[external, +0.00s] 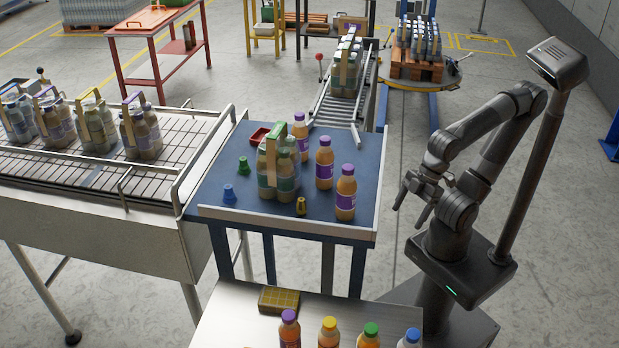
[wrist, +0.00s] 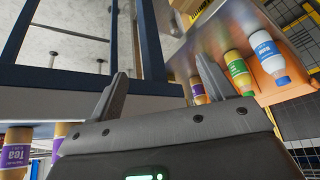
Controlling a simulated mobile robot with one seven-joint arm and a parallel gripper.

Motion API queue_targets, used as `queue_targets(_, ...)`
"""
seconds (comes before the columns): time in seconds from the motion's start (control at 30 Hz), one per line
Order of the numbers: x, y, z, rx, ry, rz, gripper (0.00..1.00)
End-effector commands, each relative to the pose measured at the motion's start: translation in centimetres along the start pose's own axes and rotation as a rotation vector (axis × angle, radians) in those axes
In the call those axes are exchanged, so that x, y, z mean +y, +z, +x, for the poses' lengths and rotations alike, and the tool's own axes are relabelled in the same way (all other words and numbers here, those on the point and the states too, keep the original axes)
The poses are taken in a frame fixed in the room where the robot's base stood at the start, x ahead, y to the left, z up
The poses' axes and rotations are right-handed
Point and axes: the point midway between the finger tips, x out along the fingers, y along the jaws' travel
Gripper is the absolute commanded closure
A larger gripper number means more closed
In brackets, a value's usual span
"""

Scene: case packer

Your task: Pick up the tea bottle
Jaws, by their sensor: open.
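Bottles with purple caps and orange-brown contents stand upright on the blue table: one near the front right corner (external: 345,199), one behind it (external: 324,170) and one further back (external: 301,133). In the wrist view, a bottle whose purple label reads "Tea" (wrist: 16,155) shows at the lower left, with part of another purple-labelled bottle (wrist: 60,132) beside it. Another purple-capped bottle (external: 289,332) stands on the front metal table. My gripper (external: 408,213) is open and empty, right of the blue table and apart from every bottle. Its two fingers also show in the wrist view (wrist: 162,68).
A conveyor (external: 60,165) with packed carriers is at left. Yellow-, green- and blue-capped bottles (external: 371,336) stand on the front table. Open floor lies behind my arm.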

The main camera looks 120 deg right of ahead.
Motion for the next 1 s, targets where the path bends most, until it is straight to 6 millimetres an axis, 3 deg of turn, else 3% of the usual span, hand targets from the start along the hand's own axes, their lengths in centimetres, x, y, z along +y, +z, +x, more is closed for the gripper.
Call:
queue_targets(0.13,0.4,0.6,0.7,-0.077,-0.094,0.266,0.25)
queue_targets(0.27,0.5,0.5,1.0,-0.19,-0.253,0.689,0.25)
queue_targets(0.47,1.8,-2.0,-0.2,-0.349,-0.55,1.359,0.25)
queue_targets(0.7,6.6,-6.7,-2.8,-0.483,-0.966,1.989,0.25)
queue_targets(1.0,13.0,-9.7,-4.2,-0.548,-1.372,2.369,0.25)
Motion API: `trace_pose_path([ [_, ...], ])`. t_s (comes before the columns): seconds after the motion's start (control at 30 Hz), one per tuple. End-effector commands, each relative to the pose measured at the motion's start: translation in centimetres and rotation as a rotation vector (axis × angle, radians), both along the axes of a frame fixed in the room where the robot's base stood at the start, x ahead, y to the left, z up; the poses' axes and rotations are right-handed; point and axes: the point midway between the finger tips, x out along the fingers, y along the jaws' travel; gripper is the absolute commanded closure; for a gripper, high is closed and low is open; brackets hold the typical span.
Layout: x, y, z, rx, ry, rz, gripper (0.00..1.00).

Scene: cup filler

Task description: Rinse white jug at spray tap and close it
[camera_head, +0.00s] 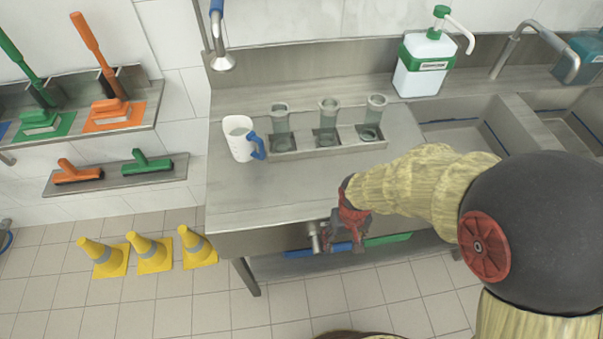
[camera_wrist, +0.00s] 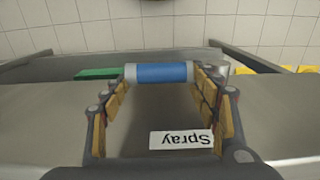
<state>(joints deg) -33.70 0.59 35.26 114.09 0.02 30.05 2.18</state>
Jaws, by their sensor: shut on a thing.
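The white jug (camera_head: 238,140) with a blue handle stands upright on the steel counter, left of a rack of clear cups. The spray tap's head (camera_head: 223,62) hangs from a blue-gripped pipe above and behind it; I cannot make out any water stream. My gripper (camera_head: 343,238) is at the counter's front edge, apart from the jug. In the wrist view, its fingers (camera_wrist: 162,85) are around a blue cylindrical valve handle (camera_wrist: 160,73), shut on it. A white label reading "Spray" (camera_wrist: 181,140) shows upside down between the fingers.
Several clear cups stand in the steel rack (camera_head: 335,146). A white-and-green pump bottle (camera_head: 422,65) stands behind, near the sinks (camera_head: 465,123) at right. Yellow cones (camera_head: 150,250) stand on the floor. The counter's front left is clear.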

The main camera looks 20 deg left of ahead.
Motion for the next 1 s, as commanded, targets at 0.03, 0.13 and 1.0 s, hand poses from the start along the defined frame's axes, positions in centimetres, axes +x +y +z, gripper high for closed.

☆ ☆ ☆ ☆ ☆

Only the lines starting at the line with "[wrist, +0.00s]" and ending at the line with "Your task: Pick up the tea bottle" should be printed again, exactly and with both ends kept; omit the pictures.

RESULT FOR THIS EXERCISE ::
[wrist, +0.00s] 
Controlling a simulated mobile robot with one seven-joint arm and a parallel gripper.

Motion API queue_targets, used as `queue_targets(_, ...)`
"""
seconds (comes before the columns): time in seconds from the motion's start (control at 30 Hz), one per line
Order of the numbers: x, y, z, rx, ry, rz, gripper (0.00..1.00)
End-effector commands, each relative to the pose measured at the motion's start: translation in centimetres along the start pose's own axes and rotation as a rotation vector (axis × angle, radians) in those axes
In the call those axes are exchanged, so that x, y, z mean +y, +z, +x, for the poses' lengths and rotations alike, and the tool's own axes are relabelled in the same way (all other words and numbers here, those on the point and the states too, keep the original axes)
The poses are taken in a frame fixed in the room where the robot's base stood at the start, x ahead, y to the left, z up
The poses' axes and rotations are right-handed
Point and axes: the point midway between the finger tips, x out along the fingers, y along the jaws' travel
Gripper is the absolute commanded closure
A larger gripper number means more closed
In brackets, a value's usual span
"""

Scene: case packer

Your task: Pick up the tea bottle

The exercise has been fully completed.